We’d be convoying in Taliban country in giant armored vehicles, dodging IEDs and keeping watch for ambushes, and the soldiers would be cynically telling me, “We’re funding both sides of this war.” Describing this malign nexus of American careerists, Afghan kleptocrats and wily insurgents as akin to the Mafia, the infantry grunts would spit their Skol in empty water bottles and ruefully say, “We’re funding our own enemy.”

At first it seemed preposterous, but as I researched my book, "Funding the Enemy," I realized the soldiers were right. GlobalPost revealed the system is so routine, there are Taliban business offices in Kabul where contractors take their U.S.-funded contracts to negotiate percentages with jihadist engineers. Security firms commonly contract with Afghan insurgents to protect U.S.-funded development projects. The notoriously wasteful 64-mile-long Khost-Gardez road project is expected to cost taxpayers $176 million. Over $43 million went to a security firm, which then hired an insurgent leader who was on the U.S. JPEL “kill or capture” list. They paid the jihadi $160,000 a month to provide security against himself.

The Taliban skims off U.S. taxpayer money are pervasive; ubiquitous. A U.S. contracting officer told me that construction contracts for the wildly expensive Afghan National Army bases in southern Afghanistan only go to contractors with Taliban connections. $100 million of taxpayer money went into rebuilding the massive Kajaki Dam in southern Afghanistan, so hydroelectricity would help secure the region. But instead, researchers discovered the Taliban controlled half of the electricity, methodically sending out bills and shutting off late payers.

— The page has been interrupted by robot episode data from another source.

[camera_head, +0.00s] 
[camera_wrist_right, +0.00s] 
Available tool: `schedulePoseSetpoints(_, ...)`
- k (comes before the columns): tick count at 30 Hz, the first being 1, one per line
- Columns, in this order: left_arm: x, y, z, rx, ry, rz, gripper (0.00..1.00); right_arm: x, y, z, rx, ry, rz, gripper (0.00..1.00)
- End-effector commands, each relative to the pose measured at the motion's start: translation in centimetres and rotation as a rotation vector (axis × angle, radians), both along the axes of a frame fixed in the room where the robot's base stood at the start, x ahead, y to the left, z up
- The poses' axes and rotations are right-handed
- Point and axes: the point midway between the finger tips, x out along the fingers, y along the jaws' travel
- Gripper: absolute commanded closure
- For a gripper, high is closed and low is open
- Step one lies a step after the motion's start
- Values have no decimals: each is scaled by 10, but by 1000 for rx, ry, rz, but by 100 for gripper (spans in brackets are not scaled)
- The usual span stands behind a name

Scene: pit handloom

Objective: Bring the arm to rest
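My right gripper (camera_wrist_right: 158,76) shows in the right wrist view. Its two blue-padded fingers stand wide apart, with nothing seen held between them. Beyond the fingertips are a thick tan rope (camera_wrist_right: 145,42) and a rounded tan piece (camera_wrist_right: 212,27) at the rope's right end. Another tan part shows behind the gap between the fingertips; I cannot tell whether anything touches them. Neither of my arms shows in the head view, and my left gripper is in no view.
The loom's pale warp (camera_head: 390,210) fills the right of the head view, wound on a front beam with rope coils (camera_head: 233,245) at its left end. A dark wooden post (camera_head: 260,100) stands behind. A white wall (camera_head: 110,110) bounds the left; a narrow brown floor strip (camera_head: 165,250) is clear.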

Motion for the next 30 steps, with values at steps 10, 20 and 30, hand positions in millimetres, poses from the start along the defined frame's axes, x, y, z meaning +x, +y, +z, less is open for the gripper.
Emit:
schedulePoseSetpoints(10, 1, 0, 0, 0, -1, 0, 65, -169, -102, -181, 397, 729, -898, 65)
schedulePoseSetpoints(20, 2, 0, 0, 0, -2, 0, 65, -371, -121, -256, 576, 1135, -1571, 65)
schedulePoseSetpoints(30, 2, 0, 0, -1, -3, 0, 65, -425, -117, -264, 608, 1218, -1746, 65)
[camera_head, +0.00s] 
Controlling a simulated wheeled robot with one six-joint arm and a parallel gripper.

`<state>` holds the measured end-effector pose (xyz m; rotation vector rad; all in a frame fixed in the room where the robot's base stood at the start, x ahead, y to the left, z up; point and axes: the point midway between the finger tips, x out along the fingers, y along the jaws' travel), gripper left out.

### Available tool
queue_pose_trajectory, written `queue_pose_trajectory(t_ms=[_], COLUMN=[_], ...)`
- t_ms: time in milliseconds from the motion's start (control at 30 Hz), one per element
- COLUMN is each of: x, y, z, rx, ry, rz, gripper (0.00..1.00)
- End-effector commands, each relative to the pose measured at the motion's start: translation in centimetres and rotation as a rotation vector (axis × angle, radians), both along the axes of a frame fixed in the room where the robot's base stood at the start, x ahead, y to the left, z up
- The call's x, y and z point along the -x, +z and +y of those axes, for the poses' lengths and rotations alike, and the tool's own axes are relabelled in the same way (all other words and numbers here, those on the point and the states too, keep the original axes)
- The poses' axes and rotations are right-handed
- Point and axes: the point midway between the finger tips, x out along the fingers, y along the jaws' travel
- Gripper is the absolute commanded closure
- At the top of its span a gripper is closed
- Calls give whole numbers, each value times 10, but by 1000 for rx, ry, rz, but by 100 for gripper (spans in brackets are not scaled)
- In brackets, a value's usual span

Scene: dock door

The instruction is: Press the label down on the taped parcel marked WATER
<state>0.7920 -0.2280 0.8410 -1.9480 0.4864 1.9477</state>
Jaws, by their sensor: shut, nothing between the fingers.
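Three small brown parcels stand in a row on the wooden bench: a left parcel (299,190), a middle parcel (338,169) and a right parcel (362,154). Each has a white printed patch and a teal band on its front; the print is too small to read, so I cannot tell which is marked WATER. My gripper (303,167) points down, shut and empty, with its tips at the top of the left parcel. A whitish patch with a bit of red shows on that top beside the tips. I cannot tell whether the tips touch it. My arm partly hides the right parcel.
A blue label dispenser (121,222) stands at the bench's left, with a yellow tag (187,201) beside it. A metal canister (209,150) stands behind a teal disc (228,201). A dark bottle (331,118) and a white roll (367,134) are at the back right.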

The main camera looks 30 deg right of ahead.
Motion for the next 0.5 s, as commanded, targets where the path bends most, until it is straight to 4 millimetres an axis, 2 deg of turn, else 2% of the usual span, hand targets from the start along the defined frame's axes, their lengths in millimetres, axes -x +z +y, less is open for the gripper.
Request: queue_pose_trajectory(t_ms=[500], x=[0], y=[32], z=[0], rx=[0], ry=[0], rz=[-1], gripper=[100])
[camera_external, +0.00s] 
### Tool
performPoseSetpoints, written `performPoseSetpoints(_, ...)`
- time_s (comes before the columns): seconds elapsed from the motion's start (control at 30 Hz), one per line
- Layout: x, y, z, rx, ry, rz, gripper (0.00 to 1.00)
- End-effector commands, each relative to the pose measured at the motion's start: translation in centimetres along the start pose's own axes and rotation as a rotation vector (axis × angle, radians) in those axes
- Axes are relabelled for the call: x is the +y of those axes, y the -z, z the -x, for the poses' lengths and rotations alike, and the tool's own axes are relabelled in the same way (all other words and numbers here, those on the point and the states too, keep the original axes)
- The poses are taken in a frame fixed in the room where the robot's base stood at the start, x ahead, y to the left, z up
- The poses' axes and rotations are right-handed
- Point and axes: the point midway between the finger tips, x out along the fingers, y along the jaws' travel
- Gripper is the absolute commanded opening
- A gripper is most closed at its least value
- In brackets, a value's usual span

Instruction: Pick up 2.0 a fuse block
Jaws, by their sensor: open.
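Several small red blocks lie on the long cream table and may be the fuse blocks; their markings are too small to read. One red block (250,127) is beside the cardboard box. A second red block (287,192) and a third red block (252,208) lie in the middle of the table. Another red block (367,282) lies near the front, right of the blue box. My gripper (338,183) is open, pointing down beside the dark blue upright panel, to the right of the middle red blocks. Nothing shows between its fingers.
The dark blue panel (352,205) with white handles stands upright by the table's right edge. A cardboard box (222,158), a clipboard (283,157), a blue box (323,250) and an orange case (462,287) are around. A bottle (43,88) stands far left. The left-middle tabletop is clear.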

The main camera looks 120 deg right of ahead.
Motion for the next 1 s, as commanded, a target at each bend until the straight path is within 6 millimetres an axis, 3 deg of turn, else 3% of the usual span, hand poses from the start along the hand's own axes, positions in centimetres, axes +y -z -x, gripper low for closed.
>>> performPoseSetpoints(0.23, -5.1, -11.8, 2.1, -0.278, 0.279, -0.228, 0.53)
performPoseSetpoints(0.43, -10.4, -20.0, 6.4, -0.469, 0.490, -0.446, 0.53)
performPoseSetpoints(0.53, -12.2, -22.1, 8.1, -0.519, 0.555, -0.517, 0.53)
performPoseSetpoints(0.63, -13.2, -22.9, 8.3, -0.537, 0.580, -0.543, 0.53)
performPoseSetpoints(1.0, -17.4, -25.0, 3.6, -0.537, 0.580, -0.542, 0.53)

The insurgents get their cut on even the smallest, seemingly benign U.S.-funded development projects, such as villager-built check dams. The insurgents shake down the Afghan contractor, and then get another cut when the U.S. development team pays the villagers. U.S. taxpayers even paid for this week’s coordinated attacks by the Haqqani network insurgents, who pay for most of their operations with money skimmed from U.S. road contracts.

As the U.S. stumbles through its eleventh year of war, American soldiers are getting increasingly cynical about our failed counterinsurgency campaign in Afghanistan. They can see clearly that despite spending $2 billion a week, we aren’t winning Afghan hearts and minds with our contradictory missions and self-defeating execution. The jihadist insurgency has relentlessly grown through the decade of war. Last year, insurgents planted more than 16,000 IEDs in Afghanistan. We have shot ourselves in the foot, reloaded, and shot ourselves again. Wearying of multiple deployments and flawed policies, many American soldiers are ready to come home. More than one soldier told me in Afghanistan, “The juice ain’t worth the squeeze.” American taxpayers surely agree with them.